Rawls states that liberalism taken as a comprehensive doctrine risks becoming a sect, and that his justice-as-fairness is simply an element of political justice (“Justice as Fairness,” 245–46). And despite allusive comments about preference for the liberal moralities of Kant and Mill, Rawls remains tacit about his own comprehensive moral commitments. It seems that this is a demonstration of what he takes to be the appropriate liberal attitude, a demonstration that gainsays his claim that an overlapping consensus supported by various religious parties “appears far more stable than one founded on views that express skepticism and indifference to religious, philosophical, and moral values” (ibid., 250).
One might suggest that Rawls is attempting to speak for universal reason, without a standpoint. On this reading, the liberal is the bold man who can look down from above at the encumbered, the religious. This posture would emphasize the heroism of the antihero, finding the “anti-” in his status as an outsider. The liberal has left tradition behind, he has thought for himself, he realizes himself and achieves his society.
But more than this, we can read political liberalism as not simply smuggling an aesthetic preference for this anti/heroism, but as requiring such a figure. The liberal speaks as one who has had the outsider’s awakening experience. Perhaps liberalism lends itself to a reading as not a Promethean supplanting of an already existent order, but as an assertion of order and value by one who has experienced the unreality of this order.
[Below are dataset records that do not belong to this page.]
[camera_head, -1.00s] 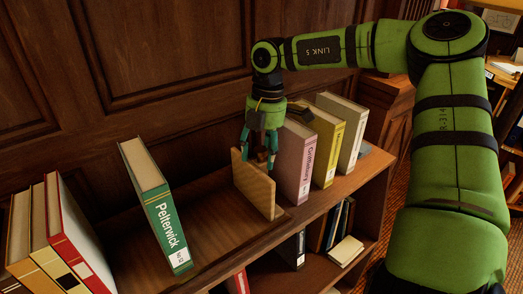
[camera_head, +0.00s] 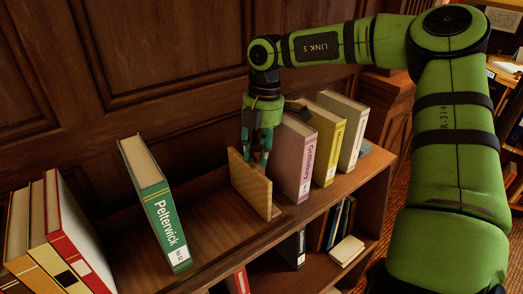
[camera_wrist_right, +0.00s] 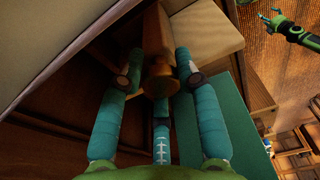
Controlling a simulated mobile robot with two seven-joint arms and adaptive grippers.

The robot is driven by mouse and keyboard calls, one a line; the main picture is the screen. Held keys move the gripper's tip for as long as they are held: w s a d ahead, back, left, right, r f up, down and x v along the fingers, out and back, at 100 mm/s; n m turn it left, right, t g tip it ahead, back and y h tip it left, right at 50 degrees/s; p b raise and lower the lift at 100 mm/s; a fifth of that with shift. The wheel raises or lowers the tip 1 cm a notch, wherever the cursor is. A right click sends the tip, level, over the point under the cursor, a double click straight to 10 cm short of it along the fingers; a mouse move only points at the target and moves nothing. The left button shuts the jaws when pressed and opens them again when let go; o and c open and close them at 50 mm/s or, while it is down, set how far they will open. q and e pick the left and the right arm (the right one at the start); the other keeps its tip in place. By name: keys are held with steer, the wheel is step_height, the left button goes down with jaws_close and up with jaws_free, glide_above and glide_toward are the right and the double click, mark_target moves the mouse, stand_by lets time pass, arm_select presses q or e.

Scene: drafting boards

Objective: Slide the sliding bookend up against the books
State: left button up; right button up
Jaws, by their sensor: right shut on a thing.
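The sliding bookend (camera_head: 251,186) is a pale wooden upright panel in a tray on the shelf top. My right gripper (camera_head: 257,156) is over its top, with its fingers shut around a round wooden knob (camera_wrist_right: 158,75) in the wrist view. Several red and cream books (camera_head: 78,238) stand tilted at the far left. My left gripper (camera_wrist_right: 270,17) shows small in the wrist view; its jaw state is unclear.
Pink (camera_head: 293,160), yellow (camera_head: 328,147) and cream (camera_head: 349,135) books stand right of the bookend. A panelled wall (camera_head: 170,50) rises behind. The tray floor (camera_head: 207,223) is bare between the bookend and the green book. More books sit on the lower shelf.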

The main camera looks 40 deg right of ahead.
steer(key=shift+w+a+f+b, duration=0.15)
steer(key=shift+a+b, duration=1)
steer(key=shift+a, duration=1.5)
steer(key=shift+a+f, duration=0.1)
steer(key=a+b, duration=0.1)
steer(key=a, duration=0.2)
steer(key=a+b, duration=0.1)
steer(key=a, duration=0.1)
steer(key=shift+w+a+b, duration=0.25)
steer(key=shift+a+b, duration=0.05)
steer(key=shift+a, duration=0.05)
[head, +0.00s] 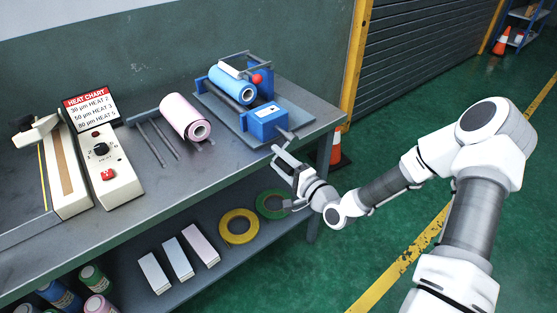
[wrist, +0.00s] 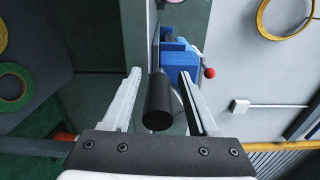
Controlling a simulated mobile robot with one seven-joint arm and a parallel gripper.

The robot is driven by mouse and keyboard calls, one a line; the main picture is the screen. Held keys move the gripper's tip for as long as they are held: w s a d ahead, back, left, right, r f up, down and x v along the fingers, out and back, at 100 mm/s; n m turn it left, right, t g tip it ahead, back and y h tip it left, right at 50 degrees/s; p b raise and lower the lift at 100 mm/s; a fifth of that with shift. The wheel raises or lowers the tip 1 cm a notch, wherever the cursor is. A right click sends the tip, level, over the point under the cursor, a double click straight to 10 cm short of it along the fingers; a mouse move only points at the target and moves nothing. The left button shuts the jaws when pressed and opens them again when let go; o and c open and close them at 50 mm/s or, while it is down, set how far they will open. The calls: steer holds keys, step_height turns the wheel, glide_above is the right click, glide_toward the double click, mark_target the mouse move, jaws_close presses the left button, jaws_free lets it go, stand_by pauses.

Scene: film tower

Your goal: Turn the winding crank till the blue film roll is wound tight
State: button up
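The blue film roll (head: 232,85) lies in the winder at the back right of the bench in the head view. The winder's blue box (head: 268,122) has the crank side facing my gripper (head: 280,158); it also shows in the wrist view (wrist: 181,70). In the wrist view the crank's black handle (wrist: 158,104) stands between the two fingers of my gripper (wrist: 160,78). The fingers are open, with a gap on each side of the handle. In the head view my gripper hides the handle.
A red knob (head: 257,78) sits on the winder. A pink roll (head: 186,118) lies on a rack to its left. A heat sealer (head: 104,165) stands further left. The shelf below holds yellow tape (head: 239,240). A traffic cone (head: 337,149) stands past the bench end.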

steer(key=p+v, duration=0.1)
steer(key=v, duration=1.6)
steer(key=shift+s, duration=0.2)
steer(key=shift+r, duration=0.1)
To conform this characterization, the liberal would need to account for his values, and, rather than speaking from above, or democratically speaking for all, speak from this vital experience of having seen the abyss. Perhaps the frustration of many critics of liberalism stems from its defenders’ preference for adjusting and refining its putatively rational prescriptions, rather than offering an honest account of the experience of becoming unencumbered, of awakening to a rejection of their fellow-citizens’ comprehensive moralities as unreal. Then again, perhaps this polite demurral is precisely the value the liberal has retrieved from the abyss. The liberal is, at root, an antihero whose values are muted and whose actions are marked by will.